Bring me to ‘Synthesis’

Amy Lee has a voice to be reckoned with. Haunting, powerful, and packed with poetic truth, Lee's voice is one of the strongest in the game—recognizable and unparalleled. Along with Evanescence, Lee soundtracked a generation of introspective misfits in the infancy of their virtual desire for human connection—particularly the band's 2003 debut album Fallen. Her writing is layered, personal, and though often pained, bent on rising above that hurt. Lee doesn't wallow, rather she understands the necessary lows one has to go through to get to the highs.

But save for some tour dates last year and a self-titled album in 2011, Evanescence has kept relatively mum for the last little while. This year, however, Lee and the band are fully back at it again. She announced Evanescence's new project, Synthesis, in May. It features complete reworkings of select songs from Evanescence's catalog with a full orchestra and a bevy of synthetic, electronic beats. Oh, and two new songs. But how exactly does one approach writing new material when past songs like "Bring Me To Life" and "My Immortal" are parts of the modern rock canon? Isn't that an intimidating prospect? Not for Amy Lee. Below, she explains how she approached her big return, and what her relationship to her past work is all about.

What are you most proud of so far in terms of your career?

I'm proud of the band we've become. When it started, I was just learning how to make music, how to pull it off onstage, who I was and what our sound was. Over all this time, since the inception of Evanescence, I have grown as a musician and performer; as a group, we've grown into a tight, powerful band. I'm proud of the way it sounds when we play live. I'm proud of the music we're making now. I'm proud of the musicians who stand beside me.

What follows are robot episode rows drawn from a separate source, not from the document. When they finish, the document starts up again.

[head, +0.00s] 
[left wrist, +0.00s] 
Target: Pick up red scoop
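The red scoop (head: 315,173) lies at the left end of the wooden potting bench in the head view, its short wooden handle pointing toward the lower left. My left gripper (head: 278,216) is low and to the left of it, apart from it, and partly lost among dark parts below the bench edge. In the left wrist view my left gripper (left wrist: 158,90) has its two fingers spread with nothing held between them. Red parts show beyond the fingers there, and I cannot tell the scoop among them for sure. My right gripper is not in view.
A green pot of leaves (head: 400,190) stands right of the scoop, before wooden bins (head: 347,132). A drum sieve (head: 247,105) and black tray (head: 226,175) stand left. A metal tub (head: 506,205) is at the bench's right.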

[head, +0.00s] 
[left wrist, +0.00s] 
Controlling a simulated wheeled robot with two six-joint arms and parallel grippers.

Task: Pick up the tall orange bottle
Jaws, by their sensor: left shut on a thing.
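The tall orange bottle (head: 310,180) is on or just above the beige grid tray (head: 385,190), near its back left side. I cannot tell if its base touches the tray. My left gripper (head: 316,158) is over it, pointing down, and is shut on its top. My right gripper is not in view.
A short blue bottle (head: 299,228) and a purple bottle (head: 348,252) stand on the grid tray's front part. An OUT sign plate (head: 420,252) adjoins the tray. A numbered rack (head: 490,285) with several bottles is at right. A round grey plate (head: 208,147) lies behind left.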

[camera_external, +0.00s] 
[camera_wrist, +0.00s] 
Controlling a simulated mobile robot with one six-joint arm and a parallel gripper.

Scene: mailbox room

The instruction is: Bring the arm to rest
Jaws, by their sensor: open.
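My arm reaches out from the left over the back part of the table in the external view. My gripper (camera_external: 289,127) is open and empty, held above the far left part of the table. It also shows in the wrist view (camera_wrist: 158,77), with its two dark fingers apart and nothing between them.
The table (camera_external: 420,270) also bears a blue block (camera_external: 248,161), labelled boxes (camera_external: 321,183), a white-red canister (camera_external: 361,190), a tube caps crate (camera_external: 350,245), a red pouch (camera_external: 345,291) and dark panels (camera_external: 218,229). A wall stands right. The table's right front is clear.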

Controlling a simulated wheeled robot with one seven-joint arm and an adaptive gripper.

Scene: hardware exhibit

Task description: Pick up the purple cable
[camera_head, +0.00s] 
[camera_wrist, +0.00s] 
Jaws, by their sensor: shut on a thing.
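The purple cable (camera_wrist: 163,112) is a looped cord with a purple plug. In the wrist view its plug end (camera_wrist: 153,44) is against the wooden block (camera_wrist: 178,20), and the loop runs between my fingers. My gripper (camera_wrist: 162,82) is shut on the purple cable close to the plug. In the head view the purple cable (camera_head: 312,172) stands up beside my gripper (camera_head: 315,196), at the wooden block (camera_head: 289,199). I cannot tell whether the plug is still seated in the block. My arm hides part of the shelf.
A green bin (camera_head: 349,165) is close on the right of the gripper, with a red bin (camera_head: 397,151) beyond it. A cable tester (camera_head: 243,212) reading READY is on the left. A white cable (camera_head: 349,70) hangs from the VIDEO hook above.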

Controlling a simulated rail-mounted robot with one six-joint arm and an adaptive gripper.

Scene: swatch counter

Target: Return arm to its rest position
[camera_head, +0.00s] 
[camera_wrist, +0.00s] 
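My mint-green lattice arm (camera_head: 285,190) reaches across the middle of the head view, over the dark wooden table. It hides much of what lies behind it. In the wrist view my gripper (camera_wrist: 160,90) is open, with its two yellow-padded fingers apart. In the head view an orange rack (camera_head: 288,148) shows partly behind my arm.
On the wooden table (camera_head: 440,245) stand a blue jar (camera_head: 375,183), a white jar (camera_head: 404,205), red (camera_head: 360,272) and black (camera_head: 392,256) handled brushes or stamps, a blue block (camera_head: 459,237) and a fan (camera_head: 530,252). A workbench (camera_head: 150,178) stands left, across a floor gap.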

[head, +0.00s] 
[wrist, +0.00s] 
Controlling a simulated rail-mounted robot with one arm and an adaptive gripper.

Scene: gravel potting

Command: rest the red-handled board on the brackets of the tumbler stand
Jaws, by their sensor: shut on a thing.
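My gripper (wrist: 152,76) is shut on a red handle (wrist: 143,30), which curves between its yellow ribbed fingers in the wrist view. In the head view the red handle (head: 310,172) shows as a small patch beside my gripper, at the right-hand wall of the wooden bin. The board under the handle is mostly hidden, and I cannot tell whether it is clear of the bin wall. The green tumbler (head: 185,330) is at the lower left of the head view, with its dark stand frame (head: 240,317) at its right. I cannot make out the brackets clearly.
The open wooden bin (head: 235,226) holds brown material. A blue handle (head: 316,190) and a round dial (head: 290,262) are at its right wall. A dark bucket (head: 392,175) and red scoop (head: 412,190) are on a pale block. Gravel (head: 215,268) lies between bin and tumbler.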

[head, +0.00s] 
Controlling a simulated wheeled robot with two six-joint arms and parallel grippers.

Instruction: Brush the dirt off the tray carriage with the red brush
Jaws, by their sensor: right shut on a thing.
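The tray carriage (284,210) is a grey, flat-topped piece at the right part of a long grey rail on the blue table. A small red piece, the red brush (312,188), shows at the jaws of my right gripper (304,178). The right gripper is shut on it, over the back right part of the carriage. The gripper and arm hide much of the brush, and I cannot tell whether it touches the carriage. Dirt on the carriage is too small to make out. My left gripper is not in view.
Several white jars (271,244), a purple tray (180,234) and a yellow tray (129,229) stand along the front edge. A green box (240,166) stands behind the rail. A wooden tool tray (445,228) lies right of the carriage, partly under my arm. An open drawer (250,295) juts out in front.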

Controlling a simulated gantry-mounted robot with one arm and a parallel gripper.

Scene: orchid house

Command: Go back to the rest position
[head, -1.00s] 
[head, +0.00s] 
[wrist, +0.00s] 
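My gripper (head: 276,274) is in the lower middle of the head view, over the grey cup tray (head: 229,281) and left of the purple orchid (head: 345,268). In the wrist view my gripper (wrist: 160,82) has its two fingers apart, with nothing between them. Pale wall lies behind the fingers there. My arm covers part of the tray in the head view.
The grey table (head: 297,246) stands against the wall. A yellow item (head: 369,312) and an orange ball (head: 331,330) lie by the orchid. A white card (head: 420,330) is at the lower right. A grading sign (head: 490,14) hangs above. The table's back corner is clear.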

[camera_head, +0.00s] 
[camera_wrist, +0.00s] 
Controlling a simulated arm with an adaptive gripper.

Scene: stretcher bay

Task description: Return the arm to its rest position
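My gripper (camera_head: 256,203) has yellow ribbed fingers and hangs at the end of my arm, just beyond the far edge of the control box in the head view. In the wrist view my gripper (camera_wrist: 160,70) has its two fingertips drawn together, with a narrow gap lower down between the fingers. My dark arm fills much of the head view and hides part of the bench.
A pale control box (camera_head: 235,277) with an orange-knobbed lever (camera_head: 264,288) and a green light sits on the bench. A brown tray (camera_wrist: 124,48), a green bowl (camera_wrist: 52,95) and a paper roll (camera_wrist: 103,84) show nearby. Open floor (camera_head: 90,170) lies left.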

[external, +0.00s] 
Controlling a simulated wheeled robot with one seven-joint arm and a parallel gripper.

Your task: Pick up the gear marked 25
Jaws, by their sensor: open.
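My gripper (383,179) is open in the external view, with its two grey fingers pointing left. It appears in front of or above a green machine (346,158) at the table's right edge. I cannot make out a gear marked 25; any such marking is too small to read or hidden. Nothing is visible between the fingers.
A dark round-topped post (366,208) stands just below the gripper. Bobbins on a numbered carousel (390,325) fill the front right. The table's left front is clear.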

What's one quality about yourself that you are genuinely proud of?

That I'm not afraid to try things in new ways, break my own rules. Reinvent, change my mind, stay inspired.

What's next for you? I know Evanescence is returning. Can we expect a growth in sound? What themes will you be tackling in your lyrics?

We are currently making a very special album called Synthesis. We took specifically fitting songs from each album, recreated them in a world of full orchestra and electronica, and tied in two new songs, intros, outros, and everything in between. Synthetic vs. organic, pain vs. beauty, past vs. present. Its gonna be epic! David Campbell (the string arranger for all three Evanescence albums) dove in head first for this and orchestrated the most beautiful versions of these songs you've ever heard—and it's truly integrated from the floor up with the beats, arrangements, and ideas that Will Hunt (producer) and I have been creating simultaneously. It's been so collaborative and inspiring! We will be releasing it and going on tour with a full orchestra starting this fall.

It seems the world is hungry for rock again (I am, for sure!)—do you feel the pressure to maintain Evanescence's status quo, or are you embracing the freedom to push the project in new directions?

I always want to embrace the freedom of following my heart and going with the flow of inspiration. I push the pressure of expectation out of my head when we're writing; it just gets in the way. No matter what people expect, even demand—I have to do what feels right creatively. That's what I was doing when no one had ever heard of us, and we were writing the music we're most famous for. I don't see the good in changing that mentality. I've got to write the music that I love, that I bleed for—everything else will follow.

How has your relationship to albums like Fallen changed in the years since its release?

My outlook on life has changed somewhat over the years. I've lived a lot of life, learned a ton. I'm less afraid, kinder to myself, and I just have a wider perspective. I see now more than ever the sameness between us all, inside. I see people less as villains and more as hurting. That changes my feelings on some of the old lyrics. But it's all still very much a living part of me, actually more than ever since we have such a history together: Fallen, the fans, the band, and me. The meanings have just morphed and grown to mean new things in my mind.

If there was one phrase that best sums up your approach to making music, what might it be?

Just do whatever it takes to make your favorite song. We're not all so different, chances are somebody else will love it too. And if not, you've still served the right purpose—you're the one who's gonna have to live with it the rest of your life!